-- Begin RAW RECORDS --

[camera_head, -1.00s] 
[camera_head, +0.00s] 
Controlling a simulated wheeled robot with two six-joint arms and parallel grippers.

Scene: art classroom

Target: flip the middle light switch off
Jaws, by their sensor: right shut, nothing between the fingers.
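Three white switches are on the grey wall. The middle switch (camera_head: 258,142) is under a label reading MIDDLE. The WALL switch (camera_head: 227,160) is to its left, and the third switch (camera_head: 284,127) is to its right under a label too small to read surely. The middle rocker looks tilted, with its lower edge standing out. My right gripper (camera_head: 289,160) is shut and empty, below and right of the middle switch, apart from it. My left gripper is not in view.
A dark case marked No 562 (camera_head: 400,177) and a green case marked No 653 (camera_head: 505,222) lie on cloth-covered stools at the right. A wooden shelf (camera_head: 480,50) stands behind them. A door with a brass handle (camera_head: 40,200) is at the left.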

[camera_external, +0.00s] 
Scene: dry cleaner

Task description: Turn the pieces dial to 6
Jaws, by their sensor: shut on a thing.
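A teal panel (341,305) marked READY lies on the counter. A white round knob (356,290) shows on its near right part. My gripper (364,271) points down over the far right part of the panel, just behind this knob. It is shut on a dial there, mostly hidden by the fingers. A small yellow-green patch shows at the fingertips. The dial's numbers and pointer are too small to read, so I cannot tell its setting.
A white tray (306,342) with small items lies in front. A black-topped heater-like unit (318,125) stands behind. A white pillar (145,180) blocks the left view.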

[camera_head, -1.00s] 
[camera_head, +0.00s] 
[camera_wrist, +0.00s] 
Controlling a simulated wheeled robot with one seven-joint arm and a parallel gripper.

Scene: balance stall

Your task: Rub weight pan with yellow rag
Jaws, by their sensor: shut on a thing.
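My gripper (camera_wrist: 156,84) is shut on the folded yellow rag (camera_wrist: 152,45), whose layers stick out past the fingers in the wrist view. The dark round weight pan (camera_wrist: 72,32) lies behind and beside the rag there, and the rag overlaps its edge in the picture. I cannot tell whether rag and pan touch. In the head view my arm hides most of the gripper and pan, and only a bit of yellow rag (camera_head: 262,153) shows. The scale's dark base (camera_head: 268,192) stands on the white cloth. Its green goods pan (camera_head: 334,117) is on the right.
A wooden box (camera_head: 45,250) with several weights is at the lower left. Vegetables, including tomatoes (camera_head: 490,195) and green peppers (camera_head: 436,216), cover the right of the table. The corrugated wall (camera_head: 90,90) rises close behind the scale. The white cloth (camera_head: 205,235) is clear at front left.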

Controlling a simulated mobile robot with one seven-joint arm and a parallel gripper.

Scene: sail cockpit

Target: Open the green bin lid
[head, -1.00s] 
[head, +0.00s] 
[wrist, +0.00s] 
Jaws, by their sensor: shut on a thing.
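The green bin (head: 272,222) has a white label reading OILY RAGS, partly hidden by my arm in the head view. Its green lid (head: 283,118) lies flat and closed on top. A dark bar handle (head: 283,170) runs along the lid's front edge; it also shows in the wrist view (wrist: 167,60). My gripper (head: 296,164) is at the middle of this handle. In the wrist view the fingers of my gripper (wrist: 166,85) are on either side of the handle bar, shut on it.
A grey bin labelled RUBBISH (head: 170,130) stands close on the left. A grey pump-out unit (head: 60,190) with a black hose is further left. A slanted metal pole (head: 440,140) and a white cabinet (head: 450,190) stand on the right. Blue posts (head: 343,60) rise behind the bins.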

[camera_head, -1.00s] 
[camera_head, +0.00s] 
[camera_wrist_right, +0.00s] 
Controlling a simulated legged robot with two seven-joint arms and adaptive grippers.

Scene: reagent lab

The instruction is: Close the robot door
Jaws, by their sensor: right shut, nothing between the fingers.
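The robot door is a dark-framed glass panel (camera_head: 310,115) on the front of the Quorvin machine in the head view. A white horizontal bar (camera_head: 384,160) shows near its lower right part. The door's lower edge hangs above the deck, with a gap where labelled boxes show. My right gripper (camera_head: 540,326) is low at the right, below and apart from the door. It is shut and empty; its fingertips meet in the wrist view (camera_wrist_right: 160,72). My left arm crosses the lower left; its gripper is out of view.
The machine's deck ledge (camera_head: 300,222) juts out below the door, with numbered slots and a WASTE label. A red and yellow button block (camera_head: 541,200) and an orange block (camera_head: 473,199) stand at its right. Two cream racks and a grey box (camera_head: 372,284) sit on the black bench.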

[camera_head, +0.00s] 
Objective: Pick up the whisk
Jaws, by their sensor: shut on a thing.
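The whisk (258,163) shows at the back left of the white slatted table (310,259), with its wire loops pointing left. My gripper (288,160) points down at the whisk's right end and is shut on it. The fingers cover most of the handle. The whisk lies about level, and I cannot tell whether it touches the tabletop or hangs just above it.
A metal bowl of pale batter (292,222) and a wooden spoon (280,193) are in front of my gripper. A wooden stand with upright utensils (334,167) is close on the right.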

-- End RAW RECORDS --

WHAT NEEDS TO BE DONE: Show each line of the data that contains the string "simulated".

ANSWER FOR THIS EXERCISE:
Controlling a simulated wheeled robot with two six-joint arms and parallel grippers.
Controlling a simulated wheeled robot with one seven-joint arm and a parallel gripper.
Controlling a simulated mobile robot with one seven-joint arm and a parallel gripper.
Controlling a simulated legged robot with two seven-joint arms and adaptive grippers.

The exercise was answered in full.